Par Laurent Vibert, expert en communication de crise et dirigeant de Nitidis - Mediatraining.info
L’arrivée de Shein au BHV Marais, en plein cœur de Paris, aurait pu rester une opération commerciale de plus. Elle est devenue un cas d’école. En quelques jours, l’ouverture d’un espace temporaire de la marque chinoise d’ultra fast fashion a cristallisé plusieurs lignes de tension : éthique, sociale, réglementaire, politique, symbolique.
L’affaire ne naît pas seulement de l’implantation d’une marque controversée dans un grand magasin historique. Elle se déclenche surtout lorsque la presse révèle que des poupées à caractère pédopornographique – et d’autres produits illicites – ont été proposées sur la marketplace de Shein. La DGCCRF signale ces contenus à la justice ; le gouvernement français menace de suspendre l’accès au site ; Shein désactive sa marketplace en France et retire certains produits, notamment les sex dolls mimant des enfants. Le Monde.fr
À ce moment précis, la question n’est plus “Faut-il accueillir Shein au BHV ?”, mais “Comment une telle situation a-t-elle pu se produire, et comment ceux qui y sont associés en répondent-ils publiquement ?”.
C’est là que la communication de crise entre en scène – et que ses limites apparaissent.
Un déclencheur qui n’aurait pas dû surprendre
La polémique autour de Shein ne date pas de l’ouverture du corner du BHV. La marque est déjà sous le feu des critiques : conditions de production, impact environnemental, modèle économique fondé sur des volumes massifs de produits à bas coût, enquêtes sur des pratiques jugées peu compatibles avec les ambitions climatiques européennes. À cela s’ajoute un débat législatif sur la “loi anti fast fashion”, visant à encadrer ce type d’acteurs. Parlons Planète
Dans ce contexte, l’apparition de produits aussi sensibles que des poupées à caractère pédopornographique sur la marketplace aurait dû être envisagée comme un scénario de crise possible, sinon probable. Les autorités françaises, via la DGCCRF, documentent la présence de ces produits et annoncent des mesures coercitives ; des agences internationales rapportent la pression exercée sur Shein, sommée de retirer ces contenus et de renforcer ses filtres. Reuters
Autrement dit : le risque n’était ni abstrait, ni théorique. Il était inscrit dans la nature même du modèle marketplace, combiné à une marque déjà très exposée.

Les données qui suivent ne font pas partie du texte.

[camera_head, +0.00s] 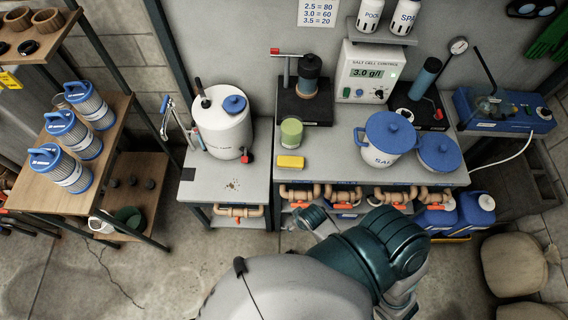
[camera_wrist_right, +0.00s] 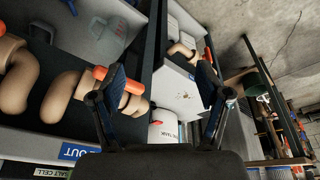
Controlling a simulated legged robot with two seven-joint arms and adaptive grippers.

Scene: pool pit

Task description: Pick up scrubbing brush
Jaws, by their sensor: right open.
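I cannot pick out a scrubbing brush with certainty. A small yellow block (camera_head: 290,162) lies near the front left of the main bench, by a green cup (camera_head: 291,133); whether it has bristles is too small to tell. My right arm reaches in from the bottom, and its gripper (camera_head: 312,221) is in front of the benches, below the bench-top edge, partly hidden by the arm. In the right wrist view the right gripper (camera_wrist_right: 162,80) has its two fingers wide apart with nothing between them. My left gripper is not in view.
The main bench (camera_head: 335,165) holds a blue-lidded salt tub (camera_head: 388,140) and a control box (camera_head: 366,73). The lower side bench (camera_head: 205,185) bears a white tank (camera_head: 222,128). Pipes with orange valves (camera_head: 340,206) run below; they are close in the wrist view (camera_wrist_right: 115,85).

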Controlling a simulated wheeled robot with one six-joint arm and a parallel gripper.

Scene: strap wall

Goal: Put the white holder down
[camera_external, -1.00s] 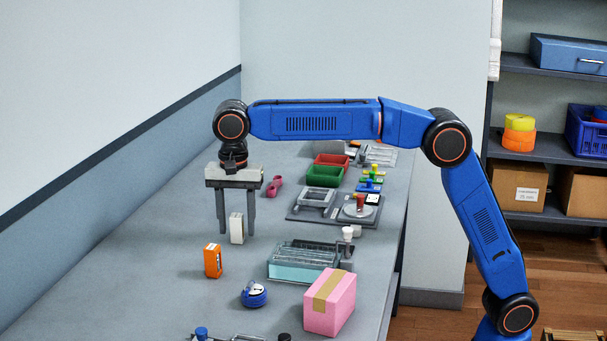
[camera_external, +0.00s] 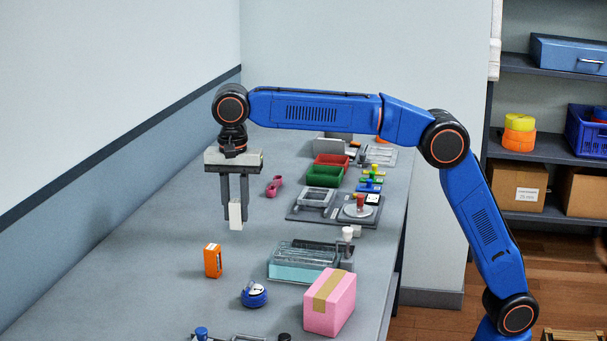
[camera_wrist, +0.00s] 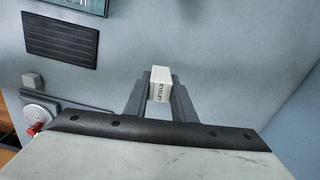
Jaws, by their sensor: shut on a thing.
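The white holder (camera_external: 236,215) is a small upright white block with dark lettering on one face. It shows between the fingertips in the wrist view (camera_wrist: 160,84). My gripper (camera_external: 235,205) points down and is shut on the holder, with a finger on either side. The holder's lower end sticks out below the fingers. It appears a little above the grey table (camera_external: 160,270), though the exact gap is hard to tell.
An orange block (camera_external: 213,260) and a blue round item (camera_external: 254,294) stand nearer the camera. A clear-topped teal box (camera_external: 300,270) and a pink box (camera_external: 330,302) are to the right. A pink item (camera_external: 273,186) lies behind. Table at left is clear.

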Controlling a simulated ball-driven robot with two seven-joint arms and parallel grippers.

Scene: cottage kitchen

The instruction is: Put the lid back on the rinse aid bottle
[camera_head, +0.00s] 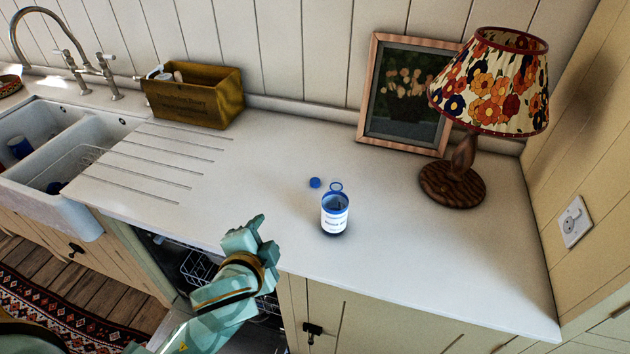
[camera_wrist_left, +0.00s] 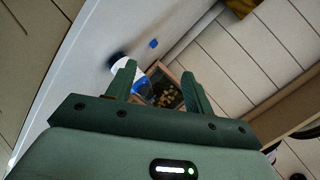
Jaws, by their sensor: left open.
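The rinse aid bottle (camera_head: 334,217) stands upright on the white worktop, blue and white with a label. Its top looks open, with a blue ring (camera_head: 336,186) at its far rim. A small blue lid (camera_head: 315,183) lies on the worktop just behind and left of the bottle. My left gripper (camera_head: 258,231) is open and empty near the worktop's front edge, left of the bottle and apart from it. In the left wrist view the bottle (camera_wrist_left: 137,79) is partly hidden behind a finger, and the lid (camera_wrist_left: 153,43) shows beyond it. My right gripper is not in view.
A lamp (camera_head: 453,185) with a flowered shade and a framed picture (camera_head: 404,95) stand behind the bottle to the right. A wooden box (camera_head: 196,97) stands at the back left, near the sink (camera_head: 48,150). An open dishwasher (camera_head: 196,268) is below.

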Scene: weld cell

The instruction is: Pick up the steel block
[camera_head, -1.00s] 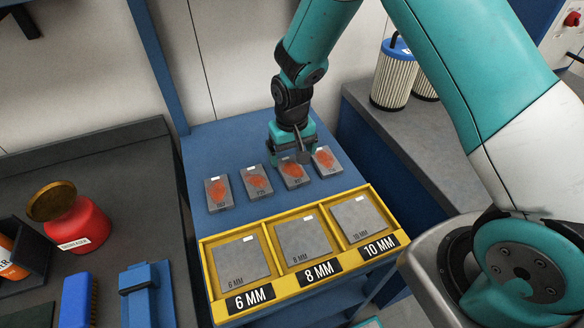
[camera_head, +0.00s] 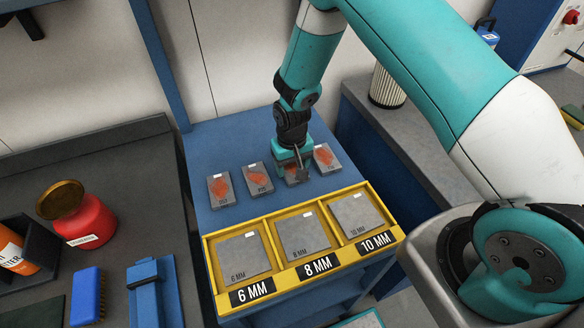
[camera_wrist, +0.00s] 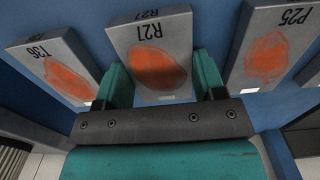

Une armada de communicants & de conseils qui ne changent pas la nature de la crise
C’est dans ce décor que s’active la “place parisienne de la com’ et du lobbying”. La Lettre détaille le dispositif : Shein s’est entourée, depuis deux ans, de grandes agences d’influence et de lobbying, de cabinets d’avocats d’affaires, de spécialistes des affaires publiques, en France et à Bruxelles. La Lettre
Havas conçoit une campagne “La mode est un droit, pas un privilège”, portée en affichage et relayée par les médias, présentée comme une défense du pouvoir d’achat ; cette campagne sera ultérieurement critiquée, y compris par le Jury de déontologie publicitaire, pour le message qu’elle véhicule dans un contexte de fast fashion et d’enjeux sociaux majeurs. Novethic
À Paris, Shein s’entoure d’agences comme Image 7, Plead, Kekst CNC (Publicis), Forward Global, et de cabinets comme August Debouzy pour préparer les auditions parlementaires, calibrer les éléments de langage, organiser des rencontres avec des décideurs, des fédérations professionnelles et des relais d’opinion. La Lettre
Sur le papier, tout semble en place :
– des avocats rompus aux auditions sous tension,
– des agences parisiennes habituées aux “tempêtes médiatiques”,
– des relais institutionnels aguerris,
– des messages testés, des entraînements en commission, des “média training” orientés questions-réponses.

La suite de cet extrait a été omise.